-- Begin --
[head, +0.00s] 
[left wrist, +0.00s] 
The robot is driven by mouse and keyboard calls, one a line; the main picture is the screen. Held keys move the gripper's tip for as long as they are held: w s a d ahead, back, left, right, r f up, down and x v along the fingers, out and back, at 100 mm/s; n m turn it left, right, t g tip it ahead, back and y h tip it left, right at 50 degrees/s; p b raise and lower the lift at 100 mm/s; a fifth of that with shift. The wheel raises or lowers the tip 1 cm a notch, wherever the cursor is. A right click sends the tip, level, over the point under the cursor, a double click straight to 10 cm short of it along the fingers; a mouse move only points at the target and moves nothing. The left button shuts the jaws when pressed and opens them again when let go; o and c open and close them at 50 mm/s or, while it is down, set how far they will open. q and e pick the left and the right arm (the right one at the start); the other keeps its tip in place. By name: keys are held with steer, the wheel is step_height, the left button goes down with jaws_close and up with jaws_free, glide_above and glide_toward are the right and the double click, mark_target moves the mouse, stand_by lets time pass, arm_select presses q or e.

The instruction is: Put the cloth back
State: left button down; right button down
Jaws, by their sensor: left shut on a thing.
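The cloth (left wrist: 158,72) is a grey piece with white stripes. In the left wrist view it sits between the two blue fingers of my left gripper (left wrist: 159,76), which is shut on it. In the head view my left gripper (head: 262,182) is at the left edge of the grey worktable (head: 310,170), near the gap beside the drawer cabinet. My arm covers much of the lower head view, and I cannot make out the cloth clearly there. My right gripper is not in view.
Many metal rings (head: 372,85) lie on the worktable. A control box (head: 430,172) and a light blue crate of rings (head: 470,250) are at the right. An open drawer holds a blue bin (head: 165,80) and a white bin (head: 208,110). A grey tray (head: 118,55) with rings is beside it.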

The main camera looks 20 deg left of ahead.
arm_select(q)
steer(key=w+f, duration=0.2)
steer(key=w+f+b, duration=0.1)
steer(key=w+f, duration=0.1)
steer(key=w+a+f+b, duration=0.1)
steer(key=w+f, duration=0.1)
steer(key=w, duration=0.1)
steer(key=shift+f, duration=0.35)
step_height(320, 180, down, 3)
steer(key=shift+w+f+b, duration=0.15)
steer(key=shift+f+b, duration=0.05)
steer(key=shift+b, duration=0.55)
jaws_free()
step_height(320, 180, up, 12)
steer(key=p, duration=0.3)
-- End --
§ Exercise details:
Restate the listing exactly, starting at its first line and ending at the line where "State: left button down; right button down" occurs; include both and no other lines.

§ In response:
[head, +0.00s] 
[left wrist, +0.00s] 
The robot is driven by mouse and keyboard calls, one a line; the main picture is the screen. Held keys move the gripper's tip for as long as they are held: w s a d ahead, back, left, right, r f up, down and x v along the fingers, out and back, at 100 mm/s; n m turn it left, right, t g tip it ahead, back and y h tip it left, right at 50 degrees/s; p b raise and lower the lift at 100 mm/s; a fifth of that with shift. The wheel raises or lowers the tip 1 cm a notch, wherever the cursor is. A right click sends the tip, level, over the point under the cursor, a double click straight to 10 cm short of it along the fingers; a mouse move only points at the target and moves nothing. The left button shuts the jaws when pressed and opens them again when let go; o and c open and close them at 50 mm/s or, while it is down, set how far they will open. q and e pick the left and the right arm (the right one at the start); the other keeps its tip in place. By name: keys are held with steer, the wheel is step_height, the left button goes down with jaws_close and up with jaws_free, glide_above and glide_toward are the right and the double click, mark_target moves the mouse, stand_by lets time pass, arm_select presses q or e.

The instruction is: Put the cloth back
State: left button down; right button down

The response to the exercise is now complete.